For Samples 1 and 2 (using Model 5a as baseline model), the configural invariance model fitted the data well (CFI = 0.966; RMSEA = 0.029). When testing for metric invariance, several factor loadings had to be freely estimated in the two groups to reach a point where support for partial metric invariance was indicated by adequately small ΔCFI and ΔRMSEA values. Selection of parameters to free was based on relatively small MI-values (less than 10) and these changes were not substantively justifiable. The subsequent partial scalar invariance model did not converge. We therefore concluded that only support for configural invariance was established.

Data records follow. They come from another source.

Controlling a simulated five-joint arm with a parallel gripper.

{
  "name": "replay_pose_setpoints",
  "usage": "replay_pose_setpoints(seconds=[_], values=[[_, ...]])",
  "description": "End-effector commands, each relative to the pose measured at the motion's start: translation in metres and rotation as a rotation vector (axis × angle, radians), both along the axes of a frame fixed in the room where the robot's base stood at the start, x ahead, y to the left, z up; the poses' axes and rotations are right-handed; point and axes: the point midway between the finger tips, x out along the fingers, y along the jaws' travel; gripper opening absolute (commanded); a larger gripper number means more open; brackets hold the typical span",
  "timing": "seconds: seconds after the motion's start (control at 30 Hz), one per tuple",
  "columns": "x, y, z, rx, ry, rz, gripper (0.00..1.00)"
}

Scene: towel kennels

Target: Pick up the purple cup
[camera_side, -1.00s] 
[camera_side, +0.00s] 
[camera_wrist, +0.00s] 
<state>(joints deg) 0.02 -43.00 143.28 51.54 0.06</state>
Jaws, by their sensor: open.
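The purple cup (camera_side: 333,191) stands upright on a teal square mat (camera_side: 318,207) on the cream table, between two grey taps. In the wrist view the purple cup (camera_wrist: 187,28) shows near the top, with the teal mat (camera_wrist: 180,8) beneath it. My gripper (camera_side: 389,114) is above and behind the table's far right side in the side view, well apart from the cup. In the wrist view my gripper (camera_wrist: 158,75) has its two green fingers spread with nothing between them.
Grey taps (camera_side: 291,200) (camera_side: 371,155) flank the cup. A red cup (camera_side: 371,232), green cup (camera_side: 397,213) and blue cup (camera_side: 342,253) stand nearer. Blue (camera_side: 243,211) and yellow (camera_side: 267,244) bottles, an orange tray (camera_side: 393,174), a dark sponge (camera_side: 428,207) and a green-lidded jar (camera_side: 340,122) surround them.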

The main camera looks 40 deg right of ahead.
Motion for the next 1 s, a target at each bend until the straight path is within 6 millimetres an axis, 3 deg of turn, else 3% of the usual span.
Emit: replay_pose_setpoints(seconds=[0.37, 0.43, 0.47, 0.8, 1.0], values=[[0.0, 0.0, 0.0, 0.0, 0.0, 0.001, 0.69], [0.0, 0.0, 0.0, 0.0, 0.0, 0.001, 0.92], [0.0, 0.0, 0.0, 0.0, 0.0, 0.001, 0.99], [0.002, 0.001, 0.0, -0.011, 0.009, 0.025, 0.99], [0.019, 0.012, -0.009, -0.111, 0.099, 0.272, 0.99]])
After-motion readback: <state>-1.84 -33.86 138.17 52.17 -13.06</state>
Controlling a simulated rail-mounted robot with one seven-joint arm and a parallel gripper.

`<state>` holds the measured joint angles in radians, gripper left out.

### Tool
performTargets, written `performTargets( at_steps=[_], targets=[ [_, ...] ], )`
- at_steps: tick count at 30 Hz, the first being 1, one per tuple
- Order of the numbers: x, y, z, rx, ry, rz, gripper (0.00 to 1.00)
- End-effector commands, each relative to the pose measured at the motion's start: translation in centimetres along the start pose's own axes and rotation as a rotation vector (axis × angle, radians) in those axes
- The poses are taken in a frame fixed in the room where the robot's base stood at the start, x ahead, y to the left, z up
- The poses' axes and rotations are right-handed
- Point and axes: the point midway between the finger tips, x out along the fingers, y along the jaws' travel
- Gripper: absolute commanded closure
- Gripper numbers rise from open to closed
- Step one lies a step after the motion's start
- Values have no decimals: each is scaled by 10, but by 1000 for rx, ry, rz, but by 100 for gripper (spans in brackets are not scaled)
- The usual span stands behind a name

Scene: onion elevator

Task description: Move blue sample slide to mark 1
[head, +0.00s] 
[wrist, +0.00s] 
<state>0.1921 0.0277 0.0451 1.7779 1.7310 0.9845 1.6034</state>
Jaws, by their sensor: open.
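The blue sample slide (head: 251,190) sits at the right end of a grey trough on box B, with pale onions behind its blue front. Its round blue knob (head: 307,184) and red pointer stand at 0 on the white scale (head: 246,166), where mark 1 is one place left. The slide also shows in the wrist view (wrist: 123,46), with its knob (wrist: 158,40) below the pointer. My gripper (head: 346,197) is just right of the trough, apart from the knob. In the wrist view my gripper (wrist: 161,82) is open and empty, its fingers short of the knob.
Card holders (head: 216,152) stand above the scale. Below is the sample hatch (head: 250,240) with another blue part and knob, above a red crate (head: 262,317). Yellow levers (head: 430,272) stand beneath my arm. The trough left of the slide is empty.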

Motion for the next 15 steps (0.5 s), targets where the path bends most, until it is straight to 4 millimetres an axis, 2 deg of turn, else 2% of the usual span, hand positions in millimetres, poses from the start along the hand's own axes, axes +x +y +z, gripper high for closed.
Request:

For Samples 1, 2, and 3 (using Model 5a with item 9 removed as baseline model), the configural invariance model yielded good fit (CFI = 0.959; RMSEA = 0.032). However, full metric invariance was not supported and when testing for partial metric invariance, the first-order derivative product matrix, as well as the latent variable covariance matrix for Sample 3 was not positive definite. We therefore concluded that only support for configural invariance was established.

Discussion

This study explored the dimensionality of the QEWB in four culturally diverse South African samples (three student samples, one adult sample) who completed different language versions of the scale, demonstrating the performance of the scale when applying different analytic techniques. Measurement invariance was also examined where sufficient baseline fit was obtained. The bifactor ESEM model best fitted the data for all student samples, although item 9 had to be removed from the QEWB-Setswana. Although scale items should ideally be removed on both statistical and substantive grounds (Byrne, 2012), item 9 was removed on statistical grounds only as there were no clear substantive reasons for its removal. Future research may investigate whether this result replicates in other samples. For the student samples, support was established for the reliability of scores on the general EWB factor and some specific factors. None of the tested models fitted the adult sample. Configural invariance was supported between the student samples, but not metric or scalar invariance. Findings will be discussed in the paragraphs below.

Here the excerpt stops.